Still, she continued to use OxyContin "and I don't know why."

"I really did not think he'd send me to jail. It's not like I'm above it but I just didn't think it would come down to this. I thought he'd send me to rehab or to jail for a month."

But, instead, she went to prison "like," she says, incredulously, "I'm a true convict."

Her daughter, who Harris says knew nothing about her drug problem, had to be told. Harris wanted to be the one to tell her, but no provision was made for that. She had just told the judge she was going to harm herself. The judge could not take the chance she would harm others.

She was taken into immediate custody. Other people would have to tell her 9-year-old the truth.

In two years in office overseeing Lee, Estill and Owsley counties, Jones has terminated 30 other drug court participants. That means he put them in prison.
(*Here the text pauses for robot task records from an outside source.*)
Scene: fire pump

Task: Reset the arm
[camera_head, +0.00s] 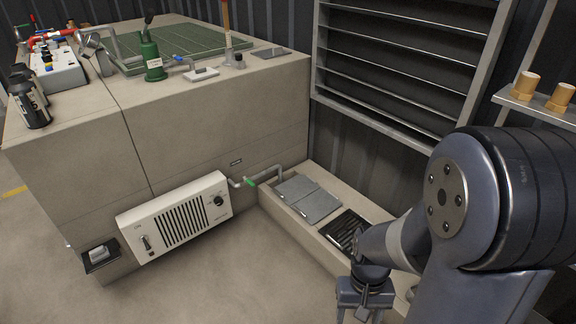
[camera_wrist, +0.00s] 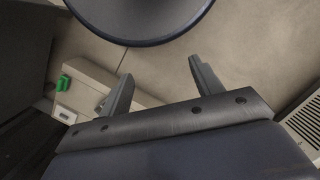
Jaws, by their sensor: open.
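My arm fills the right side of the head view, folded down low. My gripper (camera_head: 364,300) hangs at the bottom edge of the head view, in front of the low ledge, and its fingertips are partly cut off there. In the wrist view my gripper (camera_wrist: 160,85) has its two fingers spread well apart with nothing between them. A dark round part covers the top of the wrist view.
A beige cabinet (camera_head: 220,120) stands at left with a vented heater panel (camera_head: 180,218) on its front. A low ledge with grey plates (camera_head: 310,198) and a dark grate (camera_head: 343,229) runs beside my arm. A louvred frame (camera_head: 400,60) is behind. Floor (camera_head: 230,290) at front is clear.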

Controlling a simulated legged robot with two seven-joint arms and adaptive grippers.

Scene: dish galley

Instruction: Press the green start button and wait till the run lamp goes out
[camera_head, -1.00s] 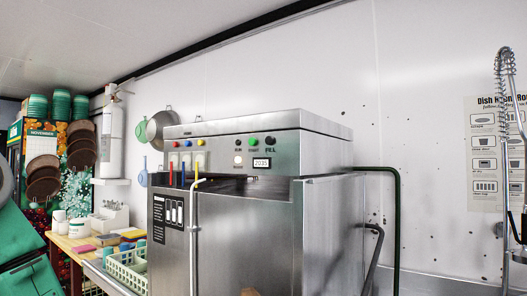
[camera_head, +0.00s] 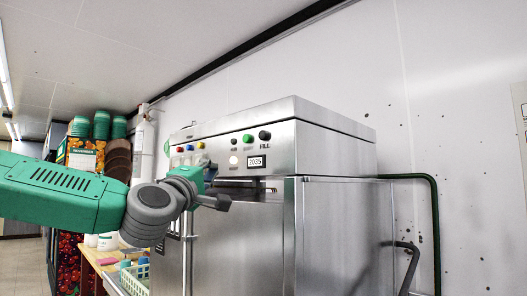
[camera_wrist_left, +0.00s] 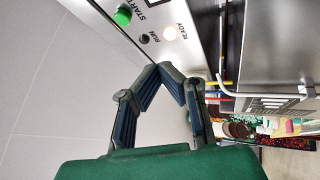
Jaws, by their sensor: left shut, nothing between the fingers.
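The green start button (camera_head: 247,139) is on the front panel of the steel dishwasher (camera_head: 330,150), left of the black fill knob (camera_head: 265,135). It also shows in the left wrist view (camera_wrist_left: 122,16), at the top edge. The small run lamp (camera_head: 234,141) looks dark; in the left wrist view the run lamp (camera_wrist_left: 144,39) is dark too. The ready lamp (camera_head: 233,160) below it glows white. My left gripper (camera_head: 220,202) is in front of the panel, lower left of the button and apart from it. Its fingertips (camera_wrist_left: 170,72) meet, empty. My right gripper is out of view.
A display (camera_head: 256,161) reads 2035. Red, blue and yellow buttons (camera_head: 190,148) sit at the panel's left. A dark green pipe (camera_head: 436,230) runs right of the machine. Space above the machine is clear.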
This was not his first disappointment.

Did he have special hope for her?

"I have had just as many succeed at drug court as fail. I still have faith in the program. You get a chance. She got her chance. If you're asking if I regret the Renfro Valley part, I don't," said Jones. "I didn't fail to try to help."

Much remains unknown

Once the golden girl with the golden throat with the golden chance to get herself out of whatever ashes she'd been born into, Natasha Harris Wilder, a Kentucky Department of Corrections inmate with a six-digit number designation, is nobody special now. She lives in a cell with 10 other women at the Three Forks Regional Jail.

"Beattyville's a small town," says Harris. "I know half the people back there. Sad but true."

The mattresses are, maybe, 3 inches thick. There is no privacy.

For weeks, she would wake up in that early half-sleep not remembering where she was and be horrified anew at her circumstance.

Three months in, she is adjusting. She has gained some weight. Her daughter has left Beattyville to live with her father, with whom Harris still has a good relationship four years after their breakup.

She can laugh a little derisively at her shower shoes and orange prison-issue cotton pants but not at the boredom she feels inside prison, which is so much like the boredom she felt outside that she tried to alleviate with drugs.

There is no telling if she understands what she is in for next.

Does the state keep her in Beattyville or move her to Peewee Valley?

Does she get the gynecological care she needs?

Does she get the rehab she needs?

Does she believe she is an addict? Does she know what that means?

How long, really, is a five-year sentence?

How big is her daughter's heart?

"The worst part is the separation," says Harris. "But we're OK. That's the only thing that keeps me going."

Her daughter, she says, wrote her a letter that reassured her of that. It said, "You have not hurt me. How could you hurt me? You're my mother."

"In my mind, I kept (the drug use) in control," Harris says. "What I've done that I feel absolutely worst about is I spent money I shouldn't have spent. I have no bad feelings about myself as a mother."

The only times she cries is when she talks about her child. It is, she says, the only thing that is keeping her sane: To know that she can be with her again and try to do better.

"I am waiting to have a good life with my daughter. I want to be the best person and the best mother for her."

When Harris is released, she acknowledges that she will have no money, no job and no home. She says she will be "like a child without parents."

What will she do?

"I will sing. I'm not very good at anything else."